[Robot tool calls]
* START *
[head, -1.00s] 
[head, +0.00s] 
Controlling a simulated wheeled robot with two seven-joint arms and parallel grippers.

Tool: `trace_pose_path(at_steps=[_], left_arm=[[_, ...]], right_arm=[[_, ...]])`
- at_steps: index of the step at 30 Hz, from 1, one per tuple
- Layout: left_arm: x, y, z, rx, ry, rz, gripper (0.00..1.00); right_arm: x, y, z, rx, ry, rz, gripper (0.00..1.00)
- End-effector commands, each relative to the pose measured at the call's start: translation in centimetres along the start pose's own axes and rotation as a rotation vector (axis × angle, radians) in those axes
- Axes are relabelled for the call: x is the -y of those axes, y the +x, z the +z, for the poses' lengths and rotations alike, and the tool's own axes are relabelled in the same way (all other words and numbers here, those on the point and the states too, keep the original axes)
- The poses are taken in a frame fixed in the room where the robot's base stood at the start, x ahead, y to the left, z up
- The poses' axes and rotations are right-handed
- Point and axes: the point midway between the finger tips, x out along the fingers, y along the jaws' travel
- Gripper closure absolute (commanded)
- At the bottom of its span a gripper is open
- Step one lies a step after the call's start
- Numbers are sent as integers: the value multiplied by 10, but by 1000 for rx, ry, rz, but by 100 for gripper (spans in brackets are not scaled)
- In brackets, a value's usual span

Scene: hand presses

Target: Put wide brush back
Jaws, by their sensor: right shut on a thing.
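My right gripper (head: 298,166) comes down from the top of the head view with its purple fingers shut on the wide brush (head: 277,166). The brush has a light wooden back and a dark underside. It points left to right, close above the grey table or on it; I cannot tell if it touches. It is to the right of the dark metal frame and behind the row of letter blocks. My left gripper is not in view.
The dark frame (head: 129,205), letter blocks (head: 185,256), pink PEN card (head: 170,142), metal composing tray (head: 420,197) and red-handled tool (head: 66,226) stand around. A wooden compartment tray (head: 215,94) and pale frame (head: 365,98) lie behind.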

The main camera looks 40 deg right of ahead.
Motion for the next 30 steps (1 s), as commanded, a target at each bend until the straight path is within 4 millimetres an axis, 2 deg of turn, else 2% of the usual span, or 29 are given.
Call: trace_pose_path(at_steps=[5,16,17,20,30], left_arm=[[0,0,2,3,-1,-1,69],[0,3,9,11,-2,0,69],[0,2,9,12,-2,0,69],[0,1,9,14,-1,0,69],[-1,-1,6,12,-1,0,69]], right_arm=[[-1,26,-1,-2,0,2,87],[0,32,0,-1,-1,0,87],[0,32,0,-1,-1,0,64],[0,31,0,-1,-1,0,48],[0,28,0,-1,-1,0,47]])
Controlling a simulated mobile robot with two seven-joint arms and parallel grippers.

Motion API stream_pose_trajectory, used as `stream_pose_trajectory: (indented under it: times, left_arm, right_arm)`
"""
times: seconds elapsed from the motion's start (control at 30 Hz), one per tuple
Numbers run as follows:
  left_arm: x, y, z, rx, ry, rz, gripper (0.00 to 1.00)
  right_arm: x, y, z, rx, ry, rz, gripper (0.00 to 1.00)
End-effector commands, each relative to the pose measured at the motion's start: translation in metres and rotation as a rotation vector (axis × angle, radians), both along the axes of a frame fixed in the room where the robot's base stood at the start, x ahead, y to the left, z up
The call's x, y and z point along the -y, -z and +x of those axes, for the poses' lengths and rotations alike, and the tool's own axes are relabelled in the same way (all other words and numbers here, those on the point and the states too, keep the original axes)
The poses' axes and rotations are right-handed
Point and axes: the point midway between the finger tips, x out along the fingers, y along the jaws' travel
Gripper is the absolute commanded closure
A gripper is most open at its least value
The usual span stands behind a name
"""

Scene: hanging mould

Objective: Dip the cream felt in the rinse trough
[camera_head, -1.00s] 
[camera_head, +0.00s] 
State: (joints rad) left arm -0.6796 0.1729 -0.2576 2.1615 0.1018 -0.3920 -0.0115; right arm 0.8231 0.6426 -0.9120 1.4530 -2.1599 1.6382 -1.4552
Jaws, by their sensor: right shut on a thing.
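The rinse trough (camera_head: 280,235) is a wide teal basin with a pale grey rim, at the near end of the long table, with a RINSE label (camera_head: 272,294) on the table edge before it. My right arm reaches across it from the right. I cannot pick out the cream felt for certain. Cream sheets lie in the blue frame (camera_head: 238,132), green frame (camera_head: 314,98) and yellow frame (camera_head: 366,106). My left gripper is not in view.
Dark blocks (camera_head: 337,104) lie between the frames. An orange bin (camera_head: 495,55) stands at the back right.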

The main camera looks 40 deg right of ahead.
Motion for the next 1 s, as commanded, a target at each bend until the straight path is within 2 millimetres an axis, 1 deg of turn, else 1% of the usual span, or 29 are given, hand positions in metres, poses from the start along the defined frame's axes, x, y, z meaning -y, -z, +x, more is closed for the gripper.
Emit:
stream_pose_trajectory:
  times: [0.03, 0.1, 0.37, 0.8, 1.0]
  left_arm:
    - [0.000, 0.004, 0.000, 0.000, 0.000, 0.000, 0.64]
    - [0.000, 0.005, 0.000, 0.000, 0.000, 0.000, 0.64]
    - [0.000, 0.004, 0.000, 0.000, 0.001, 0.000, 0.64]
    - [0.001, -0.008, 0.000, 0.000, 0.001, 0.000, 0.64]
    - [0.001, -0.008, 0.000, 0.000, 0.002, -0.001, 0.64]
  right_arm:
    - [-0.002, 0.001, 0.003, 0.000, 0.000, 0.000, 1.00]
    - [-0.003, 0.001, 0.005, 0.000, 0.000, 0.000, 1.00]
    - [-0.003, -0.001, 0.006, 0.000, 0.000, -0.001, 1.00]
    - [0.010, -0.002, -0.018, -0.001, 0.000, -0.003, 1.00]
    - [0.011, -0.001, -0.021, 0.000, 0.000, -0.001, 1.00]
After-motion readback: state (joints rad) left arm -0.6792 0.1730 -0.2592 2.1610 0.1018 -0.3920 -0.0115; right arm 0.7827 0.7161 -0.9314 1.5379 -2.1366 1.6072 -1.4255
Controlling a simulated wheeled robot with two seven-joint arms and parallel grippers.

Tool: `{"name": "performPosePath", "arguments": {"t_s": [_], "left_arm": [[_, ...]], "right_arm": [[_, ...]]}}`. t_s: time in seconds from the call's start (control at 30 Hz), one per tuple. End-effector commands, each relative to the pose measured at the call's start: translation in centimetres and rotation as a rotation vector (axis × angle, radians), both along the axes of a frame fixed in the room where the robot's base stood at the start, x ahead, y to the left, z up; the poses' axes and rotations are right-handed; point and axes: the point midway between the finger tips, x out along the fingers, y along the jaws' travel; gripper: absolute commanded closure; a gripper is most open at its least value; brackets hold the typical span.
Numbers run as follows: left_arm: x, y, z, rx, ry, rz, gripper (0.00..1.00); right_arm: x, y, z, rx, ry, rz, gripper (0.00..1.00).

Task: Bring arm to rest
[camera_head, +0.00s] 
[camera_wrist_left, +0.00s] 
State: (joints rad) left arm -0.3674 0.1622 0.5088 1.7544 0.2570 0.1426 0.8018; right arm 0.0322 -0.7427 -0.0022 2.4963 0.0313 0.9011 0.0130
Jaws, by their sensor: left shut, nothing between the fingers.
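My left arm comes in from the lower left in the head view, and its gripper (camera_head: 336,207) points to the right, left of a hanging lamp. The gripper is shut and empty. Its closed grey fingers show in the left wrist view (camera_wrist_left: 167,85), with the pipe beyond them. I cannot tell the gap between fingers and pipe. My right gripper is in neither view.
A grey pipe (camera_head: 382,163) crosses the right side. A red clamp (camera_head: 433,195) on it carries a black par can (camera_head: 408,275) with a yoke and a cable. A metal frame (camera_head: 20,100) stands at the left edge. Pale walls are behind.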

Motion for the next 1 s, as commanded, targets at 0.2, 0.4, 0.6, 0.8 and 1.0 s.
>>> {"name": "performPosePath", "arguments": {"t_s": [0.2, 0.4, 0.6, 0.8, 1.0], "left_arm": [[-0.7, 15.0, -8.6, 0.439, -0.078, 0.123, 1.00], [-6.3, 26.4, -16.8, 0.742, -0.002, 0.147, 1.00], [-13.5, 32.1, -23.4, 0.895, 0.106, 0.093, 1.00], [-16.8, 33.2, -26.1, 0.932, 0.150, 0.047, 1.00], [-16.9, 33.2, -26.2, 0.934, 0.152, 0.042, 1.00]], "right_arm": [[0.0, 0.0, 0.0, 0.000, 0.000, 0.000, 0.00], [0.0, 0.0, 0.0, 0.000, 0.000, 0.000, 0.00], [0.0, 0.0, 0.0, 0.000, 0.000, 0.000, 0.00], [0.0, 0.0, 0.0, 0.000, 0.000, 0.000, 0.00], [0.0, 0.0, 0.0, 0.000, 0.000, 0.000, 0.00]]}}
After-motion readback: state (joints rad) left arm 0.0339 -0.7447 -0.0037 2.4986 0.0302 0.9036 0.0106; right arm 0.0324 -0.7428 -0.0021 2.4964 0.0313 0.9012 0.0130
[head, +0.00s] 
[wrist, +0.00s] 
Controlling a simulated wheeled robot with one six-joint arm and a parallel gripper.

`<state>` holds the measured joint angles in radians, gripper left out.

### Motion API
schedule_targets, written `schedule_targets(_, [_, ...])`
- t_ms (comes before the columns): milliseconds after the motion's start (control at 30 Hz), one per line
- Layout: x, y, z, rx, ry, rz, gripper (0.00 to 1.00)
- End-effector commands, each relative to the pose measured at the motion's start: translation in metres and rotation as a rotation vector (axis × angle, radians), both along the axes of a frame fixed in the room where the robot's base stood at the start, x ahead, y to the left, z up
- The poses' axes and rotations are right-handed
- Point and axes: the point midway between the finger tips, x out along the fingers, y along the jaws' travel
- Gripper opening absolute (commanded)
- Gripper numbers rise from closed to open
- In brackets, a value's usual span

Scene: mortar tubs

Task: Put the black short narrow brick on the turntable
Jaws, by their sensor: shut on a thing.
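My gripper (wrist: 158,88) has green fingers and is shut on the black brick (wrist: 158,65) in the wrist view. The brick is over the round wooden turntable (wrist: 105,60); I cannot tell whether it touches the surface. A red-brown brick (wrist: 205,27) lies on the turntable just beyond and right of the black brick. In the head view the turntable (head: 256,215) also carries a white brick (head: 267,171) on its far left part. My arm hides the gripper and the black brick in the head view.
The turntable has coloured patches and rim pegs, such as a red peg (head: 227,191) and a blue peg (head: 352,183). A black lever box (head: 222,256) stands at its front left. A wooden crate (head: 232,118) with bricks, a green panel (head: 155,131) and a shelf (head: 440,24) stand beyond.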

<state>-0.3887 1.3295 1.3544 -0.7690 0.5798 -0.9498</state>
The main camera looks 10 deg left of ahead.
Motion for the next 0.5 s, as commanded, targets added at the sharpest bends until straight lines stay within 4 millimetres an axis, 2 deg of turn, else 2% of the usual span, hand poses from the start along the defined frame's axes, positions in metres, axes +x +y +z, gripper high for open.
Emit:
* END *
### Do this
Print only the lines from the top of the data above down to the line holding "- at_steps: index", inclusive.

### Complete answer
[head, -1.00s] 
[head, +0.00s] 
Controlling a simulated wheeled robot with two seven-joint arms and parallel grippers.

Tool: `trace_pose_path(at_steps=[_], left_arm=[[_, ...]], right_arm=[[_, ...]])`
- at_steps: index of the step at 30 Hz, from 1, one per tuple

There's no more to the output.